Taking a good look into deep space with a powerful telescope can reveal a lot of exciting wonders of our Cosmos, and it’s also acting like a cosmic time machine. The farther we look in space, the more we look back in time. Therefore, seeing for sure what happened thousands of years ago is entirely feasible, but too bad it happens only for the ‘big stuff’ in the Universe.

Two galaxies merging together is one of the most incredible sights someone can admire, and thanks to NASA’s Hubble Space Telescope, such a fabulous cosmic event is unfolding right before our eyes:

This is NGC 1614, and you’ll have to travel a huge distance by some means if you’re willing to be part of the galaxy merger: 200 million light-years.

Located in the constellation of Eridanus

NGC 1614 is one of the brightest objects from the local Universe, and it sits in the Eridanus constellation.
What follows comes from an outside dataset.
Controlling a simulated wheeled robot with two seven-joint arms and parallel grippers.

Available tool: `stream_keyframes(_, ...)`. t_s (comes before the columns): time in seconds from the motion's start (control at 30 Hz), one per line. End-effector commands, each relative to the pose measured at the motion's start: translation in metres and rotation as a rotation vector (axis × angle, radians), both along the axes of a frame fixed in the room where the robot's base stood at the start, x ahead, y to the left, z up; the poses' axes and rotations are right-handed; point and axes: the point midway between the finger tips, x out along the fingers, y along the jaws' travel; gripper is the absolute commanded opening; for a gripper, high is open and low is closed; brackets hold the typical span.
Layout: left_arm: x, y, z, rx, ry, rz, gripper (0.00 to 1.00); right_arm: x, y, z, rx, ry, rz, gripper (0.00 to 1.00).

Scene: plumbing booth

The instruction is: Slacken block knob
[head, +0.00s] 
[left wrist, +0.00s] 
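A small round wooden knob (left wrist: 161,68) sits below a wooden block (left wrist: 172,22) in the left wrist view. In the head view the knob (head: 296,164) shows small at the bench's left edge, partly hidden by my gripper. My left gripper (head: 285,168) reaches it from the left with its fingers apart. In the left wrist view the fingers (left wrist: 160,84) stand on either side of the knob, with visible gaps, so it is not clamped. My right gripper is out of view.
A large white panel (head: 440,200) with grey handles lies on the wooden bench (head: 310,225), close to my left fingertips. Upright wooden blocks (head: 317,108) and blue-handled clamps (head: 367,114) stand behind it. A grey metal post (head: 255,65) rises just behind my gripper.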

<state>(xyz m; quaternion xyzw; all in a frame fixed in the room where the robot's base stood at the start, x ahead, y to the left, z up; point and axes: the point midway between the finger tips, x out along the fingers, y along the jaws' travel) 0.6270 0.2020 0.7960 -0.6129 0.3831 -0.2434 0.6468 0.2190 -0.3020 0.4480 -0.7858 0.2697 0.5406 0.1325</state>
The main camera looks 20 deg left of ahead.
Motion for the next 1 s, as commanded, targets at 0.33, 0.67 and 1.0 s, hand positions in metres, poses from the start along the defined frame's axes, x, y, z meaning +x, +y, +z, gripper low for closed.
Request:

But Milky Way will have pretty much the same fate as NGC 1614. Our own galaxy will merge with Andromeda in 4.5 billion years from now. That period of time means about a third of the total age of the Universe from the present. When the majestic event happens, the night sky as seen from Earth will be much more teeming with stars and other sparkling objects. Of course, there will hopefully be any intelligent beings left to admire it after 4.5 billion years.

NASA plans to replace Hubble in October 2021 with the James Webb Space Telescope. Packed with superior technology, Hubble’s successor will be observing extremely distant objects in the Universe. The formation of the first galaxies is targetted, and who knows what else can the new telescope find. The James Webb Space Telescope was initially scheduled for launch several years ago, but plenty of delays got in the way.